NATURE LAW IS A GOOD FIRST STEP

Posted on 15th July 2023

It is in weeks like this that I have to remind myself what the real news is about and that not everything revolves around Ryan Tubridy’s salary and the mental anguish of Huw Edwards, the BBC presenter.  As is often the case my immediate environment provided the trigger.  I found a Red Admiral butterfly in my bathroom.  In Strasburg this week the European Parliament passed the EU Nature Law.  It was a close-run affair, 324 votes to 312.  Fine Gael’s five MEP’s broke ranks and supported the proposal.  Their leader, Sean Kelly MEP, said they could now sit down with the 27 member governments and achieve, “workable compromises that will restore the environment and ensure Irish and European farmer’s interests are also served.”  I consider myself very lucky to live in a beautiful rural landscape and was from an early age taught that we are but custodians of the land.  This is the responsibility that is handed down through the generations.  What, of course, is now unsettling is the speed with which some changes attributable to climate change are taking place.  I know it sounds crazy but I’ve started to think that the raindrops falling on our heads are getting larger.  Certainly it seems that the rain showers are more intense.  In short, I for one, was mightily relieved when the European Parliament passed that bill.  We have a difficult and challenging road ahead and I feel in particular that those farmers, primarily in the West of Ireland, who were encouraged to reclaim land from bog and expand their family farm can now see their entire way of life threatened.  Agriculture is one of our most important industries but it faces substantial challenges particularly dealing with the obligation to reduce methane emissions.  Our dairy industry has been a stunning success but it comes at a price.  We are truly all in this together and the EU Restoration Law is an important step on a new path.

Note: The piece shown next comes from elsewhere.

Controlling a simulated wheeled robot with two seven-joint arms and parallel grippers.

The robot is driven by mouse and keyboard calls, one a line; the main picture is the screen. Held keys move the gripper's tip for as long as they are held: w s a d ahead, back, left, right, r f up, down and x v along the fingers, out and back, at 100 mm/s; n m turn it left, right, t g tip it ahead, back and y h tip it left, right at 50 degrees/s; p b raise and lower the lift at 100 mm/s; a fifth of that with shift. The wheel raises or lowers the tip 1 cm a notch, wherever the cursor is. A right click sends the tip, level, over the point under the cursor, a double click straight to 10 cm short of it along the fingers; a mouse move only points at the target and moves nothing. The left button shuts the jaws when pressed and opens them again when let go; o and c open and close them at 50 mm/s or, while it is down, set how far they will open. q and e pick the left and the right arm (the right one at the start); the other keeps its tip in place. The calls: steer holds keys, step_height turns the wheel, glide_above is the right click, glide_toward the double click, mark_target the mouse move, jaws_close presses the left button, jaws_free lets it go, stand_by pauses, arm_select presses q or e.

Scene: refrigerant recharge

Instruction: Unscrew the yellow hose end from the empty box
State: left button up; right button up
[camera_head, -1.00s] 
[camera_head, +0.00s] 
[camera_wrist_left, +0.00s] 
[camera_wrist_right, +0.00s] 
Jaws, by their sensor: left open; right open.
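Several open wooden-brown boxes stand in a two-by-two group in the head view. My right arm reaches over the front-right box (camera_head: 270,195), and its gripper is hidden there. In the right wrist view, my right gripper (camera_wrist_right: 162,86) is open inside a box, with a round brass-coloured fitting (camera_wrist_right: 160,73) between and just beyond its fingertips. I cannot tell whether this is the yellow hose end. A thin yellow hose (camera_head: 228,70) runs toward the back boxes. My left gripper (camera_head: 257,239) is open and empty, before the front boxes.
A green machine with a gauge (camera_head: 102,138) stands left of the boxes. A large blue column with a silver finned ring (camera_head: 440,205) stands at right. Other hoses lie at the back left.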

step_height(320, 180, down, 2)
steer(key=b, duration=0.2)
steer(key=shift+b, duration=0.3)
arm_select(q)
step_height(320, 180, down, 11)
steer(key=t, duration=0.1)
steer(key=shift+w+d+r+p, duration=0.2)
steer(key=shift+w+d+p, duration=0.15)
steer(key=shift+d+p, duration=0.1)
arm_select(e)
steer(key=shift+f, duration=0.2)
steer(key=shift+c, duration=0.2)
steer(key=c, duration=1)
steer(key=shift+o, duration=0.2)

So it seems there is more trouble in the land of Vlad the Bad.  Major General Ivan Popov, Commander of the 58th army was apparently dismissed from his post for telling the top military brass some home truths about the conduct of the war.  He did not mince his words: “I called things by their proper name, focussed on the most important thing, the tragedy of the modern war.  This is the absence of counter-battery combat, reconnaissance and the massive injuries of our brothers from enemy artillery.”  Furthermore, he said: “We were hit from the rear by our senior commander, treacherously and villainously, beheading the army in the most difficult and tense moment.”  If this is true and I have no reason to feel otherwise, can you imagine what is the true state of morale in the Russian army.  Throw in the antics of that maniac Prigozhin into the mix and you can begin to understand why Putin feels it is safer to move around Russia in a specially armoured train.  This week he must surely realise that his grandiose plans of restoring the USSR have crumbled as a revigorated NATO meets in  Vilnius to embrace Finland and Sweden as members.  This adds 800 miles to NATO’S border with Russia and two fresh well-trained armies.